Gallery Paule Anglim

Artworks from 1974-1975 from the 500 Capp Street Foundation

Selected by Jock Reynolds

Gallery Paule Anglim is pleased to present an exhibition of works by the renowned San Francisco artist David Ireland (1930-2009).

In the early 1970’s, Ireland produced a number of flat works using cement, dirt and non-art conventional materials using resin or other binder media. These visceral planes share qualities of painting, architecture and sculpture and are easily perceived as found remnants. Ireland’s maxim, “You can’t make art by making art” is exemplified here in the way the experience and discovery of the material is predominant, triumphing over the willful creation of the piece.

A group of these works from Ireland’s studio will be presented for the first time in this exhibition.

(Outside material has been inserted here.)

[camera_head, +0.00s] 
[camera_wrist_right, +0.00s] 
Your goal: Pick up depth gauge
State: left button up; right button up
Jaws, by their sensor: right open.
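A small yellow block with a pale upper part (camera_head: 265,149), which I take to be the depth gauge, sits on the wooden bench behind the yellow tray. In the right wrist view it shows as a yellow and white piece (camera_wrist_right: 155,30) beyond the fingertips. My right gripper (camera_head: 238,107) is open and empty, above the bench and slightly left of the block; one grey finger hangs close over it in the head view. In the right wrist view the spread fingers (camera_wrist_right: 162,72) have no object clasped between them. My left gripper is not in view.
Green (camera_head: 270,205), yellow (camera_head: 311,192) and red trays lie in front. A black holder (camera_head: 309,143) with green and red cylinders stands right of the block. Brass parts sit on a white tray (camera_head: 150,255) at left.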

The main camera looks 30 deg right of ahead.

Around the time of these works, Ireland began the historic transformation of the Victorian house at 500 Capp Street. Ireland’s process of restoration (cleaning with brooms, stripping off old wallpaper, lacquering floors) became his hybrid equivalent to sculpture, performance and painting practice.

“Art lets us make observations of things that were always there.”    D. Ireland 1978

His metamorphosis of the house bridged art and everyday activities and ultimately 500 Capp became a living sculpture. After the artist’s death it continues as the 500 Capp Street Foundation.

Ireland’s work is now on exhibit in the Los Angeles MOCA exhibition, Under the Big Black Sun, until February 2012. Gallery Paule Anglim has mounted five solo Ireland exhibitions over the past twenty years, and featured his work in a series of exhibitions Solid Concept (I-IV), 1989-2003.